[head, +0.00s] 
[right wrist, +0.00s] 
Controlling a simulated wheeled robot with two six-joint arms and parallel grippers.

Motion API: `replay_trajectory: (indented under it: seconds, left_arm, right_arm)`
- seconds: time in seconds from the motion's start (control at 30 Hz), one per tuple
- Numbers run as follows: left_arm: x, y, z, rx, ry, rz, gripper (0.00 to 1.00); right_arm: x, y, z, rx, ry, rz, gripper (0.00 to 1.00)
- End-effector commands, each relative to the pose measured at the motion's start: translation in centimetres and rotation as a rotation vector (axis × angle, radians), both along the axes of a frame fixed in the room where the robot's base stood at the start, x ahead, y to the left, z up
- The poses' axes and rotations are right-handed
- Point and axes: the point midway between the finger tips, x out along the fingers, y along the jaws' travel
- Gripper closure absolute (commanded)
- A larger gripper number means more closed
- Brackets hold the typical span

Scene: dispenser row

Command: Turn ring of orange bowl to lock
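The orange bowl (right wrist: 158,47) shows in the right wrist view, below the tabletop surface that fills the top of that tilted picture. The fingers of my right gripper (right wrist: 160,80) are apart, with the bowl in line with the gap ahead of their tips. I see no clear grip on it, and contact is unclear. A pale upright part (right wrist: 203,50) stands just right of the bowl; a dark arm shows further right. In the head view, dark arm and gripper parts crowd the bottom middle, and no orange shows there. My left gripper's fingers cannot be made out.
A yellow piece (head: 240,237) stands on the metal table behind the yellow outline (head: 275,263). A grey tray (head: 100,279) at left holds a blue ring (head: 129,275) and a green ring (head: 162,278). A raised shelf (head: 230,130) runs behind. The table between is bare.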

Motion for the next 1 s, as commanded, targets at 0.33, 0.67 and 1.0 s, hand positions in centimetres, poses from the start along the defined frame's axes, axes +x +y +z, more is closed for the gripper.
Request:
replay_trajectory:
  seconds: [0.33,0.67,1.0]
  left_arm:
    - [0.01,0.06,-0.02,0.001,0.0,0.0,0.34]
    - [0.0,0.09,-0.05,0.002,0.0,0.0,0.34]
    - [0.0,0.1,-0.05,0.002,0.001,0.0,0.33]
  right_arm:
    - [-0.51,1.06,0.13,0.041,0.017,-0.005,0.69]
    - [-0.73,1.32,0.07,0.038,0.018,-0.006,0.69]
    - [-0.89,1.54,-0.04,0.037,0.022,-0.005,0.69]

==

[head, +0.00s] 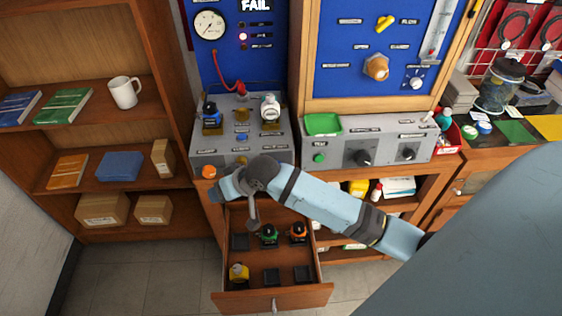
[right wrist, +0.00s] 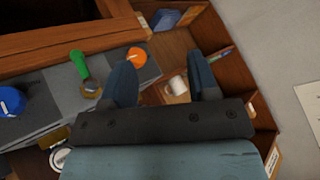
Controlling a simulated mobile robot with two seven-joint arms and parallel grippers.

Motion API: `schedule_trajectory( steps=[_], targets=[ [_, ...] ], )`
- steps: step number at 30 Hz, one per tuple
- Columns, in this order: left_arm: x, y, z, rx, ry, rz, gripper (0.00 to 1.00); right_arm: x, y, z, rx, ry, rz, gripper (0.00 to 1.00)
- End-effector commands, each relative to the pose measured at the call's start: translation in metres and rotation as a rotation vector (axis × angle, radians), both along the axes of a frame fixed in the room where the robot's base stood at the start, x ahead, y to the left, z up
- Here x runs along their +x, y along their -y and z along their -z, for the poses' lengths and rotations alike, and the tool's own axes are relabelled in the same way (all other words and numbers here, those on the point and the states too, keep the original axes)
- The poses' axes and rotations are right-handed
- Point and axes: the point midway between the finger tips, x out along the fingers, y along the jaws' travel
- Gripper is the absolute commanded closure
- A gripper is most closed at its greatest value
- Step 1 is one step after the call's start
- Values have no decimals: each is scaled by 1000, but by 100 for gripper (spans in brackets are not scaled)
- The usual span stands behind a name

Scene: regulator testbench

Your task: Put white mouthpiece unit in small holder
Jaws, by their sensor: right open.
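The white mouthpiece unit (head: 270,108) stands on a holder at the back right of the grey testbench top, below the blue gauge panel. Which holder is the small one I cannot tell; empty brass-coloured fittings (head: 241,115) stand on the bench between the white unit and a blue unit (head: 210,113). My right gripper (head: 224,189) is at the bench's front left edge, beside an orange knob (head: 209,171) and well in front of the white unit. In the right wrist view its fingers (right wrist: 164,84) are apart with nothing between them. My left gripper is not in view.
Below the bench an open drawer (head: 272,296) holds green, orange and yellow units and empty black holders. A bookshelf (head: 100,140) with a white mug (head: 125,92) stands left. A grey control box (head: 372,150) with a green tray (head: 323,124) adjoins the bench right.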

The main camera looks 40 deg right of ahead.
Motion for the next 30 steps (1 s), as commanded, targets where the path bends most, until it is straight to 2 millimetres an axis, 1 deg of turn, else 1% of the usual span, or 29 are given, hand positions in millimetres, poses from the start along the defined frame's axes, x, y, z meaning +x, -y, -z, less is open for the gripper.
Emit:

- _TASK DESCRIPTION_:
Among the entries above, find the line with "- Numbers run" and the line with "Scene: dispenser row"; give again exactly these two lines and all lines between them.

- _FINISHED ANSWER_:
- Numbers run as follows: left_arm: x, y, z, rx, ry, rz, gripper (0.00 to 1.00); right_arm: x, y, z, rx, ry, rz, gripper (0.00 to 1.00)
- End-effector commands, each relative to the pose measured at the motion's start: translation in centimetres and rotation as a rotation vector (axis × angle, radians), both along the axes of a frame fixed in the room where the robot's base stood at the start, x ahead, y to the left, z up
- The poses' axes and rotations are right-handed
- Point and axes: the point midway between the finger tips, x out along the fingers, y along the jaws' travel
- Gripper closure absolute (commanded)
- A larger gripper number means more closed
- Brackets hold the typical span

Scene: dispenser row

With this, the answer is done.